▸ Required work
Find the string "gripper" and gather every line that holds it.

** START **

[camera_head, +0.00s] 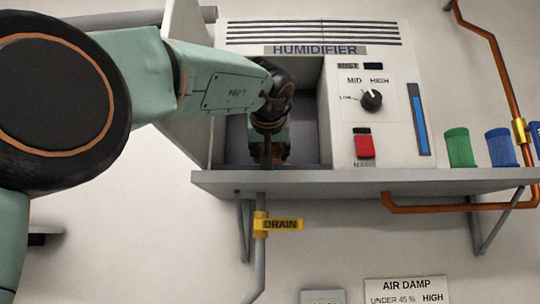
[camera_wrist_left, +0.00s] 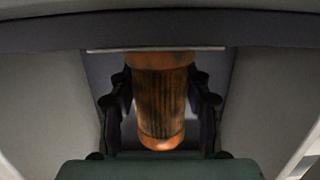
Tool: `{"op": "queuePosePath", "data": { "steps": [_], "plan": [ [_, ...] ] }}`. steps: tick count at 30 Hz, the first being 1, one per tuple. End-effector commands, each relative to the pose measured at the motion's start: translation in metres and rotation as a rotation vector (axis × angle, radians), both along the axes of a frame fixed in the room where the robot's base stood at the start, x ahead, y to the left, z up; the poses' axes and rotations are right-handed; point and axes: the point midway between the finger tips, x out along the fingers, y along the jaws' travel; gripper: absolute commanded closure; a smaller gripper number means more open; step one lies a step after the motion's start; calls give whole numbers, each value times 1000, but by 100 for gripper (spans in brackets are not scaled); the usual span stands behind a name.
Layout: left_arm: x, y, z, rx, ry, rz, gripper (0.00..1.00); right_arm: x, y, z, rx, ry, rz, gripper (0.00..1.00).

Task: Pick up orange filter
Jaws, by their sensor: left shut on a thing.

** END **

▸ Solution to this problem
Tool: `{"op": "queuePosePath", "data": { "steps": [_], "plan": [ [_, ...] ] }}`. steps: tick count at 30 Hz, the first being 1, one per tuple. End-effector commands, each relative to the pose measured at the motion's start: translation in metres and rotation as a rotation vector (axis × angle, radians), both along the axes of a frame fixed in the room where the robot's base stood at the start, x ahead, y to the left, z up; the poses' axes and rotations are right-handed; point and axes: the point midway between the finger tips, x out along the fingers, y along the jaws' travel; gripper: absolute commanded closure; a smaller gripper number means more open; step one lies a step after the motion's start; calls give whole numbers, each value times 1000, but by 100 for gripper (spans in brackets are not scaled); the usual span stands behind a name.
Layout: left_arm: x, y, z, rx, ry, rz, gripper (0.00..1.00); right_arm: x, y, z, rx, ry, rz, gripper (0.00..1.00).

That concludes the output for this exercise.